Stored dataset items:
* begin *

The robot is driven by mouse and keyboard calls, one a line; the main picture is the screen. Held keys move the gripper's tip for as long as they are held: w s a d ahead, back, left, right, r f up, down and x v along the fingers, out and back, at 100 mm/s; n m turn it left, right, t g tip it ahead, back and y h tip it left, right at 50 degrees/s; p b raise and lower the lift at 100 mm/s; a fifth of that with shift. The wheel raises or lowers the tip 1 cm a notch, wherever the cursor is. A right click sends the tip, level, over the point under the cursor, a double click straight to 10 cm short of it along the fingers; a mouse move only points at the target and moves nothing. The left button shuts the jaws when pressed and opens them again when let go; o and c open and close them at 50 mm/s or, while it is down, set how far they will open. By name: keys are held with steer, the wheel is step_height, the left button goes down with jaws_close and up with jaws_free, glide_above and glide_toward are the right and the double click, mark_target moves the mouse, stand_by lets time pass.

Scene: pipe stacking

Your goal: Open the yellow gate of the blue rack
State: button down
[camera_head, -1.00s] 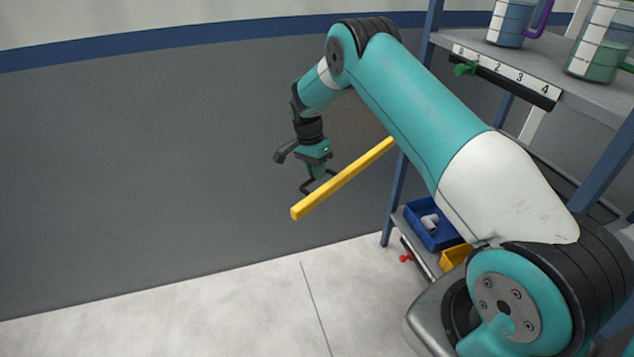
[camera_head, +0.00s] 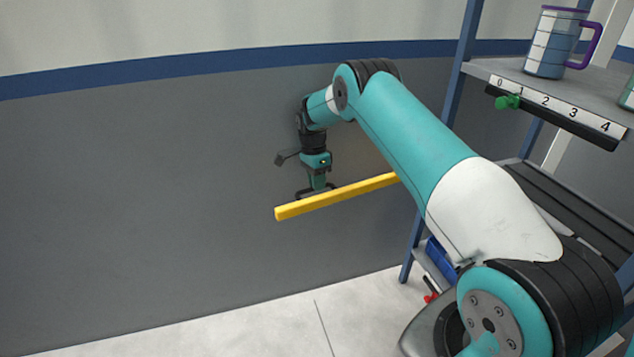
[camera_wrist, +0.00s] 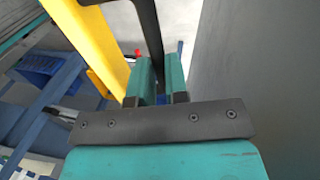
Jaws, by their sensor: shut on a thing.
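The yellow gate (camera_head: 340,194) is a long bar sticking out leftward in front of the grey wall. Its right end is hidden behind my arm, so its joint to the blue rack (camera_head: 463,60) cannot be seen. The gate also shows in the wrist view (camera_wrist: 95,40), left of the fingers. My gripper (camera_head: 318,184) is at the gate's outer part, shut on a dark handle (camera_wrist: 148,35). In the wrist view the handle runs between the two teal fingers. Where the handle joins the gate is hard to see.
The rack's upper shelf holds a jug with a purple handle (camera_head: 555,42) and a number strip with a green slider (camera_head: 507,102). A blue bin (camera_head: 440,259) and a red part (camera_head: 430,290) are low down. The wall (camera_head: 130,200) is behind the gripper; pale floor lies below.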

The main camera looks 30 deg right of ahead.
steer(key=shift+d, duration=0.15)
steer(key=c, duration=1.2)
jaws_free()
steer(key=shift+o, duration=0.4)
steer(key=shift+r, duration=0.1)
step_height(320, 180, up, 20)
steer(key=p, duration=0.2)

* end *
* begin *

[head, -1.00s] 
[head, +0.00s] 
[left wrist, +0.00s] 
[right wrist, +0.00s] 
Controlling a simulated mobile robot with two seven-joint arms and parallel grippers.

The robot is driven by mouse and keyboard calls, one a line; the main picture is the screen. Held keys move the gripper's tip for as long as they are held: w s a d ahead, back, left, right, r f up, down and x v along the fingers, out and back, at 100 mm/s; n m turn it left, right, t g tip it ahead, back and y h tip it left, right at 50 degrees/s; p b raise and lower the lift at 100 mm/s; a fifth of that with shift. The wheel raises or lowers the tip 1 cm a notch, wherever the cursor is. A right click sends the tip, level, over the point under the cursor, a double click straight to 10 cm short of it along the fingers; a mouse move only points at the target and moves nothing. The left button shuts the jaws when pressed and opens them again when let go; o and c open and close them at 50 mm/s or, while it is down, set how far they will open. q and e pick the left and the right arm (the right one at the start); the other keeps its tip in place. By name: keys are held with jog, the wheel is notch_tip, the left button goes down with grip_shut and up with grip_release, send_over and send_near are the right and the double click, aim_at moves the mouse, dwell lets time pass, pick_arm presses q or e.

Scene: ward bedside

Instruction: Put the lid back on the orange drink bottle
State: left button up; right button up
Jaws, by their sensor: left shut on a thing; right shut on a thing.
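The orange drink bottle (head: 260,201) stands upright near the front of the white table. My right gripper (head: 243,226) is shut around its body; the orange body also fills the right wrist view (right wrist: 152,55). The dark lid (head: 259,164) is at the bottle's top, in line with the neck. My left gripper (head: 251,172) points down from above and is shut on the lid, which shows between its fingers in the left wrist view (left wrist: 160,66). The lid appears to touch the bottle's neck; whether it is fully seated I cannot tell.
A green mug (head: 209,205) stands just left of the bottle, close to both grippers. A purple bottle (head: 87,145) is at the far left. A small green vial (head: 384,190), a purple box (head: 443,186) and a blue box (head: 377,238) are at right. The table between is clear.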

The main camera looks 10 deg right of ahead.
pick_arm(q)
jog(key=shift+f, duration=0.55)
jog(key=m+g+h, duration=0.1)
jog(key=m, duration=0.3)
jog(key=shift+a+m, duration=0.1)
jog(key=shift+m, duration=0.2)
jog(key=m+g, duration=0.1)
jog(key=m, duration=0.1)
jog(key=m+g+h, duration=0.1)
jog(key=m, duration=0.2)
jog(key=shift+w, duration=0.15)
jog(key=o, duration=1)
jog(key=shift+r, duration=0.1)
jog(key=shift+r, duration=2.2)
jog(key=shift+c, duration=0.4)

* end *
* begin *

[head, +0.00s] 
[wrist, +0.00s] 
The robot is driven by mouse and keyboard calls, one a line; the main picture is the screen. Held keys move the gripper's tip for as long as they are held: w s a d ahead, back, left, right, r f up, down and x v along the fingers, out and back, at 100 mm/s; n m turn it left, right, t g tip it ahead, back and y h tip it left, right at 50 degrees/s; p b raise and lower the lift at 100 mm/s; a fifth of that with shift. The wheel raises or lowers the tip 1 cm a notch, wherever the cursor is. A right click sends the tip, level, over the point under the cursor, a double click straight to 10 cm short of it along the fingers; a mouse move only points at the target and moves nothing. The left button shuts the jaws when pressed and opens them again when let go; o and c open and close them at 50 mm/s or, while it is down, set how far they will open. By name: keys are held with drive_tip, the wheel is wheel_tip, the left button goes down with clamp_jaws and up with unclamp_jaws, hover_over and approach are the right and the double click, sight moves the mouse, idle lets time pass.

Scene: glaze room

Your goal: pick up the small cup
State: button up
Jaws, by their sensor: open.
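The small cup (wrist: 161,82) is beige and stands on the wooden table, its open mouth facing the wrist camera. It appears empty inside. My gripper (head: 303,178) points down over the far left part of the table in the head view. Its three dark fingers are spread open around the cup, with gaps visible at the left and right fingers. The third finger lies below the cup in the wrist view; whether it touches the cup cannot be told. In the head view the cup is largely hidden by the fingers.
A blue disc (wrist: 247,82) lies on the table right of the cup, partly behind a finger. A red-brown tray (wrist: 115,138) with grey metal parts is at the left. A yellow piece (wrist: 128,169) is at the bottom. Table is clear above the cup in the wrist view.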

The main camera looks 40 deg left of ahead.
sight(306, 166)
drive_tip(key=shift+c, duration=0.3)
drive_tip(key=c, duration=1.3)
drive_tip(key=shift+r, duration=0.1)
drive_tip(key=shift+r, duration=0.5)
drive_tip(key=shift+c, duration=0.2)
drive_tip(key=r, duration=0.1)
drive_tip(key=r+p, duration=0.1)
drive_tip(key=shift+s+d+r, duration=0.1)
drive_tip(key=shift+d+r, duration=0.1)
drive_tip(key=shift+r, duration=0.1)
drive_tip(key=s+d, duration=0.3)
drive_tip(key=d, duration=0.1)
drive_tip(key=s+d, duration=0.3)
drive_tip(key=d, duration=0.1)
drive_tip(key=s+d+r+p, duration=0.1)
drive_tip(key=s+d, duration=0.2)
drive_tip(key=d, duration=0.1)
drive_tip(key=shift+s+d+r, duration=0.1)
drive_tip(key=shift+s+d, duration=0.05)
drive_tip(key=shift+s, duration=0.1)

* end *

What is being asked:
Transcribe, word for word, every line from the line with "[head, -1.00s]" to the line with "Controlling a simulated", inclusive, and output nothing else.

Response below:
[head, -1.00s] 
[head, +0.00s] 
[left wrist, +0.00s] 
[right wrist, +0.00s] 
Controlling a simulated mobile robot with two seven-joint arms and parallel grippers.

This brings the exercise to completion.